• _Task statement_:
Copy exactly the block of lines between the one containing "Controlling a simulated" and the one containing "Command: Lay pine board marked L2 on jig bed", inclusive.
::: Records for the task :::
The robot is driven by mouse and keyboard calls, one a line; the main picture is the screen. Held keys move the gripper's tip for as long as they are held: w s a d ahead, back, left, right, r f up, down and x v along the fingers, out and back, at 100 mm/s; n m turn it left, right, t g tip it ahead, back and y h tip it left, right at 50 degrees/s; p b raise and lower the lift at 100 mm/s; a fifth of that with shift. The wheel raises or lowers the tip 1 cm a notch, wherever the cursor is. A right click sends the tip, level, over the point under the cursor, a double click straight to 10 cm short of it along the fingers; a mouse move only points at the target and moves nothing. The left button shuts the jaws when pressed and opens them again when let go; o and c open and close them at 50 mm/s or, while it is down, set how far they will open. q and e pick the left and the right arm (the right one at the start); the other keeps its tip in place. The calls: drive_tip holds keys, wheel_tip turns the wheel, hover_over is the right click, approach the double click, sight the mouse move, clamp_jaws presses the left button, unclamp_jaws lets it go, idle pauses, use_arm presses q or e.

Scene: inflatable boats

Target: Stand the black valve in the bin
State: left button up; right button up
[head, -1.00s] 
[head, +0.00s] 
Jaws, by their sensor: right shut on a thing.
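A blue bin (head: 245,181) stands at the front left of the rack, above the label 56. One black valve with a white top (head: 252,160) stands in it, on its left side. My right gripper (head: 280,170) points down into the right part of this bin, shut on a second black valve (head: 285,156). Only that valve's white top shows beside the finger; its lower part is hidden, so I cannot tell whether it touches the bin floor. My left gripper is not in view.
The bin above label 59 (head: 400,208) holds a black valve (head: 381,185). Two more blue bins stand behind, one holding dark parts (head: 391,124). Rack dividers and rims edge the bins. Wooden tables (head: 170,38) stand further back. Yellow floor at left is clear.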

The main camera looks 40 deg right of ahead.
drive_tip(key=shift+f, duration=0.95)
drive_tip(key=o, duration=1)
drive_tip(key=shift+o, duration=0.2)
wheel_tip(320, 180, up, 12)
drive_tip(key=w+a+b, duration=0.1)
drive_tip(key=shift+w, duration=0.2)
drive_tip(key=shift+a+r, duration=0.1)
:::
::: Records for the task :::
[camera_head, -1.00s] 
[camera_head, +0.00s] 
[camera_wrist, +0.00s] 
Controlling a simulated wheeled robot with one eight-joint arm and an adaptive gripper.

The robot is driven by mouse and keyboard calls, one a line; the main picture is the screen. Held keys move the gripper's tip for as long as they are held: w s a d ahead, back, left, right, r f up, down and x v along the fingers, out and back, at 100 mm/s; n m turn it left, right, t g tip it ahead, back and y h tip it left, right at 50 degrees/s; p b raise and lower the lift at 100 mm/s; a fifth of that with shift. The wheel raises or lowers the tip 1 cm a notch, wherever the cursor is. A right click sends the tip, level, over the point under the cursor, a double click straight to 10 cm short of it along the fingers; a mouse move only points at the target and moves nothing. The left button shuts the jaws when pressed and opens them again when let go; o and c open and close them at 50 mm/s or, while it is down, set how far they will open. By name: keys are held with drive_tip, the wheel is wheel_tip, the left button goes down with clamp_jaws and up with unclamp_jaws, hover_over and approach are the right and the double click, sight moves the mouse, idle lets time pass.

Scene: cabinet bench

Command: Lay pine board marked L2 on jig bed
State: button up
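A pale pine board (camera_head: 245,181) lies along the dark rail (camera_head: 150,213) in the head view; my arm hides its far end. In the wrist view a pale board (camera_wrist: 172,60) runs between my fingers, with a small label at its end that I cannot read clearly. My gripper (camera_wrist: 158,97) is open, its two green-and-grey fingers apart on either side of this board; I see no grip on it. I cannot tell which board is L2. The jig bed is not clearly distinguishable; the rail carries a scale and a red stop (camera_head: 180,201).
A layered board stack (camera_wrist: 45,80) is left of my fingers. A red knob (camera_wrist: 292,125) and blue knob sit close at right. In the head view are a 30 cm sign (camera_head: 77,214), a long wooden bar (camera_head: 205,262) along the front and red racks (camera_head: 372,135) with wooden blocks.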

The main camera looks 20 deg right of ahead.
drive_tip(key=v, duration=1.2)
:::
• _Expected output_:
Controlling a simulated wheeled robot with one eight-joint arm and an adaptive gripper.

The robot is driven by mouse and keyboard calls, one a line; the main picture is the screen. Held keys move the gripper's tip for as long as they are held: w s a d ahead, back, left, right, r f up, down and x v along the fingers, out and back, at 100 mm/s; n m turn it left, right, t g tip it ahead, back and y h tip it left, right at 50 degrees/s; p b raise and lower the lift at 100 mm/s; a fifth of that with shift. The wheel raises or lowers the tip 1 cm a notch, wherever the cursor is. A right click sends the tip, level, over the point under the cursor, a double click straight to 10 cm short of it along the fingers; a mouse move only points at the target and moves nothing. The left button shuts the jaws when pressed and opens them again when let go; o and c open and close them at 50 mm/s or, while it is down, set how far they will open. By name: keys are held with drive_tip, the wheel is wheel_tip, the left button goes down with clamp_jaws and up with unclamp_jaws, hover_over and approach are the right and the double click, sight moves the mouse, idle lets time pass.

Scene: cabinet bench

Command: Lay pine board marked L2 on jig bed

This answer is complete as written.